Yes, the flared lug opening makes it easier to achieve that. Otherwise, as I pull off the insulation, I wrap the copper strands together with insulation tape. Then the insulation tape can be removed after the start of the copper strands are inserted into the lug.

1 Like

Yes, it gets really bad after a few attempts.

I’m going to try Phil’s idea right now …

Wrap up the strands as you pull off the insulation. So when the insulation is fully pulled off the tape wrap has essentially replaced it. Then insert the tip into the lug and you will be able to unwind the tape as you further insert the copper strands.

It goes without saying you need a clean cut on the cable.
A set of these will work in a pinch:

Got it!!!

I have tried it before, reading you say it @Phil.g00, a penny dropped … I went “all-out” to keep the tape very very tight. YES!!!

@Richard_Mackay , that blue wire is from the BMS I bought, very flexible wires, 2 x 25mm (4AWG). The lugs were too small for the BMV’s connection point. Sorted!

I’ve got these, got tired issues cutting like 50mm2 wires.

1 Like

Now to get 2 x 25mm2 into one 50mm2 lug - fewer connections are better “they” say.

Keep your eye open for a local source of these type lugs:


I crimp the lugs and then turn the lug 180 degrees and crimp it from the other side as well. That normally make those small wires stick well.

1 Like

Thanks for the advises. I was thinking about adding some additional wires (from external cable) to the lug together with the wires of the pigtail cables in order to fill up the free space, if the pigtails are standing very loose in the lug before crimping.

Speaking about this JBD SP25S003-16S, 100A (come back to the main topic), I have this isolated version of FT232RL. I hope this will work.
The BMS has only two pin RS485 JST on the PCB. I suppose the ground is not used by the BMS, I do not know why?

The ground is connected to the screen if there is one…
All serial comms (except RS232) is a differential signal. This means that the data is determined by the difference in voltage between two wires. The voltage wrt to ground is irrelevant. This system has high noise immunity.

1 Like

Crimping is one of those difficult things to get right. My suggestion to those who are keen to give it a go is to solder the connections. If you use flux solder (I haven’t seen any other for years!) you are bound to make a solid connection…
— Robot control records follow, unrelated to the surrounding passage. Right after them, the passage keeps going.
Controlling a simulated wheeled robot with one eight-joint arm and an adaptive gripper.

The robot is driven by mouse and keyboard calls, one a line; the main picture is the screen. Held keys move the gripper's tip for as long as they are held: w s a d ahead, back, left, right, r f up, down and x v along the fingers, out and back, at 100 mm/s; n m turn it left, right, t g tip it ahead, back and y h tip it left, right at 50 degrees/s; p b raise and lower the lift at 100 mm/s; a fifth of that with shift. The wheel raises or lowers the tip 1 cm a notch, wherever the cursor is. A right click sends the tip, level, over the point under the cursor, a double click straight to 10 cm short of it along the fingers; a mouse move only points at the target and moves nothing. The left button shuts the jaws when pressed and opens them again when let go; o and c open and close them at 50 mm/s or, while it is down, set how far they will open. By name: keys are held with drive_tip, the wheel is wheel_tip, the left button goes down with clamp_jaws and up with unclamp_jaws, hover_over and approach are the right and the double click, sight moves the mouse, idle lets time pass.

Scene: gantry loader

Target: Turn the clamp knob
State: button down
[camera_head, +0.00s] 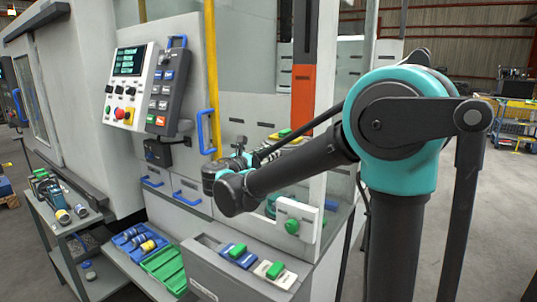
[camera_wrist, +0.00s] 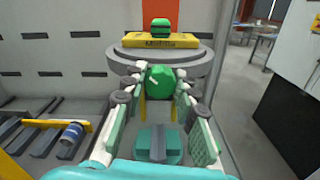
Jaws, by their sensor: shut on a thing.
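The green clamp knob (camera_wrist: 160,82) is in the upper middle of the wrist view, in front of a round grey base (camera_wrist: 194,66). My gripper (camera_wrist: 161,90) is shut on it, with one finger on each side. The knob's far side is hidden. In the head view my arm reaches into the machine opening, and the knob and fingertips are too small or covered to make out there.
A yellow plate (camera_wrist: 132,40) with a green block (camera_wrist: 160,28) sits on the round base, above the knob. A yellow-handled rack (camera_wrist: 45,125) lies at the left. The control panel (camera_head: 133,85) and yellow rail (camera_head: 212,80) stand left of my arm; an orange post (camera_head: 303,75) stands behind.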

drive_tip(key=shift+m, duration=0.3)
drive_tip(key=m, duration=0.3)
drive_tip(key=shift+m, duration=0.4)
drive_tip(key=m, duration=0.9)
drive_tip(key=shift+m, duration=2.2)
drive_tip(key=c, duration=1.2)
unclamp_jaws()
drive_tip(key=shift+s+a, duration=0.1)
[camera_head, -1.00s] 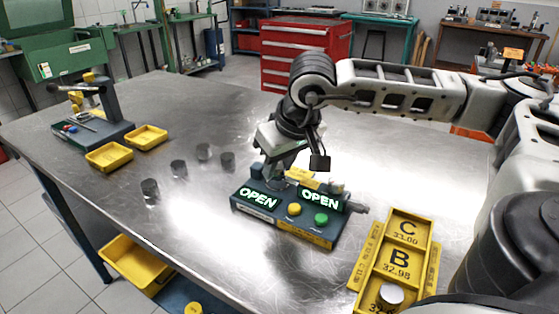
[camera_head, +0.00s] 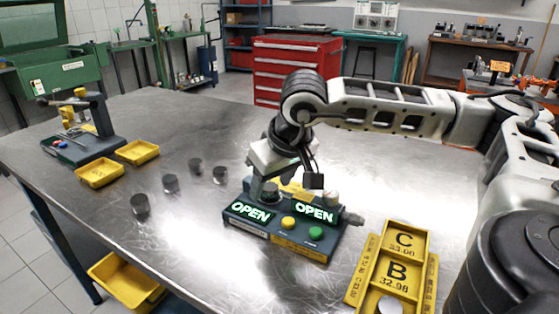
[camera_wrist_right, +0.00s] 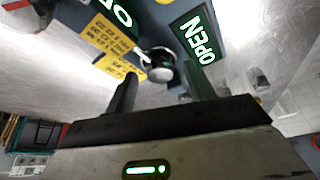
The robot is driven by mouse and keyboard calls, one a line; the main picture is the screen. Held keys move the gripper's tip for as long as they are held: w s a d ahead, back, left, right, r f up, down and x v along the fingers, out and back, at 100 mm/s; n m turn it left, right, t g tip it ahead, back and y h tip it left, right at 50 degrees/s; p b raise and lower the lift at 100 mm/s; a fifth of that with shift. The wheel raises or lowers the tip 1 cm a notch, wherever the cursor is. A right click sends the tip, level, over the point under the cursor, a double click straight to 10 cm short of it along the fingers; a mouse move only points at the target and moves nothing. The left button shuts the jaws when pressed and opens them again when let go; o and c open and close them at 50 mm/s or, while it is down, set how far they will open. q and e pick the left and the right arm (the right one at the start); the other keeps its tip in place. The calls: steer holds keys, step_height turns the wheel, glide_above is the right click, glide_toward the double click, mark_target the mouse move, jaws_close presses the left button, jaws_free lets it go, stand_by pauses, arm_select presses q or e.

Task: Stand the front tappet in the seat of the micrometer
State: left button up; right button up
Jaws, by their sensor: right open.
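The micrometer (camera_head: 283,236) is a dark blue box on the steel table with two lit OPEN signs and yellow and green buttons. A dark tappet (camera_head: 270,191) stands upright at its back, under my right gripper (camera_head: 283,180). In the right wrist view, the round metal top of the tappet (camera_wrist_right: 158,66) lies between the two spread fingers of my right gripper (camera_wrist_right: 160,88). The fingers look apart from it. I cannot tell how fully it sits in the seat. My left gripper is out of view.
Several dark tappets (camera_head: 170,183) stand on the table left of the micrometer. A yellow lettered tray (camera_head: 408,243) with a silver disc is at the right front. Two yellow bins (camera_head: 138,152) and a gauge stand (camera_head: 97,130) are at the far left.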

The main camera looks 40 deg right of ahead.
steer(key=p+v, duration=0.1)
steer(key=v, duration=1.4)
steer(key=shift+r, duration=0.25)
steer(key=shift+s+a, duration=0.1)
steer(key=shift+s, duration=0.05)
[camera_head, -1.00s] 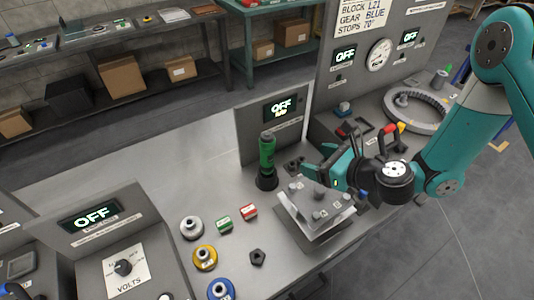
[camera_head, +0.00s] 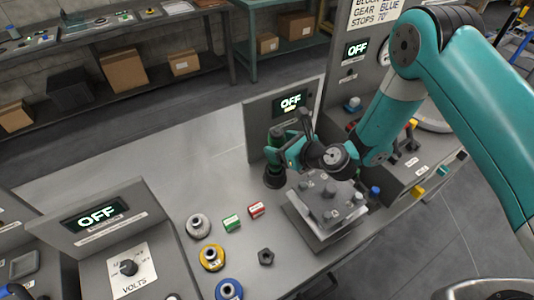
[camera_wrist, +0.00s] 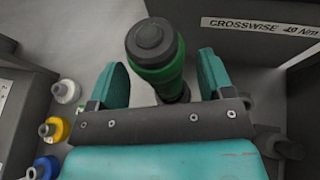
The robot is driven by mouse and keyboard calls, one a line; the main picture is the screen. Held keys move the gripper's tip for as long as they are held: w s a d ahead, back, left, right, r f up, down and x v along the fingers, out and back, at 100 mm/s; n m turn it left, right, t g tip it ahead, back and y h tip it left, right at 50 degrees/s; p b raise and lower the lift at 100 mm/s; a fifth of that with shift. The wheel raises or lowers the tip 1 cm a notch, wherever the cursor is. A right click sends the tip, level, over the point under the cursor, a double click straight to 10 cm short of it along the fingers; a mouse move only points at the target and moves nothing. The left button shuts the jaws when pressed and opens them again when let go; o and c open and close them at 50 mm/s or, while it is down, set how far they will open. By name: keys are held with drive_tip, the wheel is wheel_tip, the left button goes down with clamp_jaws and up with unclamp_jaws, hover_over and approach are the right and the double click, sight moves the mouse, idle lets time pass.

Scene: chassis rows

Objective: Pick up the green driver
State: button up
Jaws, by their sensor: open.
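The green driver (camera_head: 274,156) stands upright in a dark round base (camera_head: 274,181) on the grey bench, in front of a panel with an OFF display. In the head view my gripper (camera_head: 288,150) is at the driver and partly covers it. In the wrist view the driver's green body and dark cap (camera_wrist: 155,52) show between the two teal fingers of my gripper (camera_wrist: 163,82). The fingers are open, with a gap on each side of the driver. The driver's lower part is mostly hidden in the wrist view.
A grey block fixture (camera_head: 325,205) stands just right of the driver, under my arm. A green block (camera_head: 231,223), a red block (camera_head: 256,210), a black nut (camera_head: 266,257) and white, yellow and blue round parts lie nearer the front. The bench left of the driver is clear.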

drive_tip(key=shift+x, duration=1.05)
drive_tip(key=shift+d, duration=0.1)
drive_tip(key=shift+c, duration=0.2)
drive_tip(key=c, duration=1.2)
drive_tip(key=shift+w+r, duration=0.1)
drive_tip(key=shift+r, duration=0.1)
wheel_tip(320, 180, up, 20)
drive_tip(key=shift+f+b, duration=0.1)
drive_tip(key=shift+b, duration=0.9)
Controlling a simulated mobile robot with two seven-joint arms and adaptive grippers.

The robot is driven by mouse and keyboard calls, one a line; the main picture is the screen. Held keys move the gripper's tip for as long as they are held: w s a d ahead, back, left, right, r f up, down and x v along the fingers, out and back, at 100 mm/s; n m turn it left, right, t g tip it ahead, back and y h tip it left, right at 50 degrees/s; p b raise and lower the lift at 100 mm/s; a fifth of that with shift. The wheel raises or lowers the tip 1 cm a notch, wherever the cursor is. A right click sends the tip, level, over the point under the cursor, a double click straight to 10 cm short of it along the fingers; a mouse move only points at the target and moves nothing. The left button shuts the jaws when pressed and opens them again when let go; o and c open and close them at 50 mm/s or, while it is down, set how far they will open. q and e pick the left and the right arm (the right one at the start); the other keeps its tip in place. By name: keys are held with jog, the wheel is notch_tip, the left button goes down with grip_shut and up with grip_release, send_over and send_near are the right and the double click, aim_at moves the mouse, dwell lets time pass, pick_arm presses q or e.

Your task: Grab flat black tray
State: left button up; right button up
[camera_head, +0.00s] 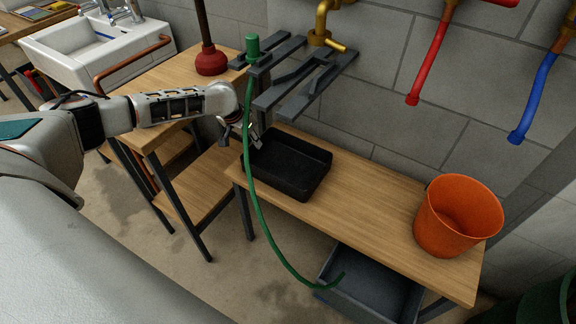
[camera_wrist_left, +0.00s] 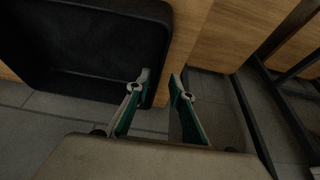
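The flat black tray (camera_head: 292,165) lies on the left end of the wooden bench and looks empty. It fills the upper left of the left wrist view (camera_wrist_left: 85,40). My left gripper (camera_head: 257,142) is at the tray's left edge in the head view. In the left wrist view my left gripper (camera_wrist_left: 160,82) is open, with one finger over the tray's inner side and the other past its outer edge. A wall of the tray shows between the fingers; I cannot tell whether they touch it. My right gripper is not in view.
An orange bucket (camera_head: 450,222) stands at the bench's (camera_head: 375,220) right end. A green hose (camera_head: 256,200) hangs in front of the tray's left side. Grey brackets (camera_head: 305,80) and a brass tap (camera_head: 322,30) are above it. A plunger (camera_head: 211,60) stands on the left table.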

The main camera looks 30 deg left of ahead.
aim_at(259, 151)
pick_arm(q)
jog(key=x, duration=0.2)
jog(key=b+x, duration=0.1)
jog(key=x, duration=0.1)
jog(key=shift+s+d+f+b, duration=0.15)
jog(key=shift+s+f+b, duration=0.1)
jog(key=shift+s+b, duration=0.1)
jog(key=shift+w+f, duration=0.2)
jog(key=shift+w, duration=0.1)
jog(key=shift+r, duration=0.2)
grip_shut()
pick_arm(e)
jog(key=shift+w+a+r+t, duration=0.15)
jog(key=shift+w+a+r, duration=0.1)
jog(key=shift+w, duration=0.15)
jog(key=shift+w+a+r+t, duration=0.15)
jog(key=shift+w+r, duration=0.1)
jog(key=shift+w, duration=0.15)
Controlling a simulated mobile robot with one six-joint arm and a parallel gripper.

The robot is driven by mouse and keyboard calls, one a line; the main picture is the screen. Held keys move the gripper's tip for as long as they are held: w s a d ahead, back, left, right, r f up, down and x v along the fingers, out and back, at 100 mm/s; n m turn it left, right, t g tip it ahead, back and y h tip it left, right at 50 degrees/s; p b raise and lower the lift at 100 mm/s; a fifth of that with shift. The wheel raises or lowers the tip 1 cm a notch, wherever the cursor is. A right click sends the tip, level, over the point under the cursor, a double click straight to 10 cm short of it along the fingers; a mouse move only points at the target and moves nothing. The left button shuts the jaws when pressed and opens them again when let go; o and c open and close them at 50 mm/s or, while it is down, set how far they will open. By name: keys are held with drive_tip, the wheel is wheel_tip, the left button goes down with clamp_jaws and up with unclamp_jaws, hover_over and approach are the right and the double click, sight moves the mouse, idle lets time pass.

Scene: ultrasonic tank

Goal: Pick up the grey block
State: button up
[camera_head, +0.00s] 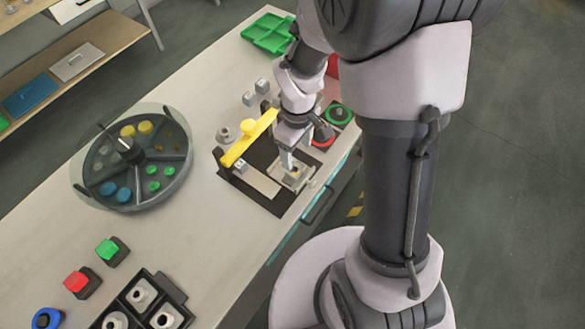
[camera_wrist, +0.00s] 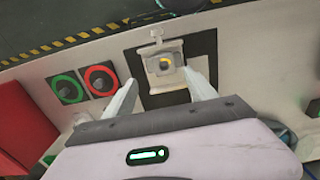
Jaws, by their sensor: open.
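Small light grey blocks stand on the bench in the head view: two near the back, one (camera_head: 249,99) beside another (camera_head: 262,86), and one (camera_head: 240,166) by the black frame's left end. I cannot tell which one the task means. My gripper (camera_head: 288,163) is open, pointing down over the right end of the black frame. In the wrist view my gripper (camera_wrist: 161,78) has its fingers spread. Nothing shows between the fingers.
A yellow bar (camera_head: 247,140) spans the black frame. A round divided tray (camera_head: 105,190) stands to the left. Red and green rings (camera_wrist: 84,84) lie beside the fitting. A green tray (camera_head: 268,33) is at the back. Bare bench (camera_head: 200,250) is free in front.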

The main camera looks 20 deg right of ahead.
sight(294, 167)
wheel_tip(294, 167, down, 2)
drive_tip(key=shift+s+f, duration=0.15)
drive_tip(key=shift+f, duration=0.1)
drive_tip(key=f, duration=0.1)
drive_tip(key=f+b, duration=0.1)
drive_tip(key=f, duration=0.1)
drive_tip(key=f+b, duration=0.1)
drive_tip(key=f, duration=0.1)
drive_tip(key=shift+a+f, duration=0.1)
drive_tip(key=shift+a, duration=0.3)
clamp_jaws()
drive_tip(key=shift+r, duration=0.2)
Crimping better and easier - my 2c :wink:


When it comes to the current levels in solar systems, I am deeply against soldering. I come from a long background of soldering everything, even today I will sometimes tin the wires before I attach a (new) plug to an appliance, but there is a caveat here: The base of the 3-core cable is clamped down so that there is no relative movement on the individual conductors, which prevents the strands from breaking off where the solder-wicked ends (capillary action always pulls the solder up into the insulation).

Additionally, in a high-power conductor, once it does start to heat, it only needs to reach around 250°C (depending on the tin content) before it starts to desolder itself.

Similarly I am against crimping with those hammer-crimpers. I’ve seen my dad crimp a welding cable with a hammer and a bolt, and it lasted many years, but you don’t have the required control to make a good connection.

What you want to do is squeeze the cr*p out of that conductor, to the point that the individual strands form a solid cold-welded whole.

So basically: If you must solder, then only low-power wiring, and do something to support the joint if it’s going to experience vibration or movement. If you can crimp, then rather crimp.

Also, as soon as you have the tools… you’re never going back to soldering. Man, crimping is so much faster…

I have one of these hydraulic 12-ton crimpers with a fairly wide insert.

You crimp it only once, it forms a hexagonal shape roughly as wide as the lug, and as a bonus it imprints the size on the lug. With this kind of crimper, you should NOT crimp it a second time, as this can actually reduce the effectiveness of the crimp.

It is also extremely difficult to screw up the crimp.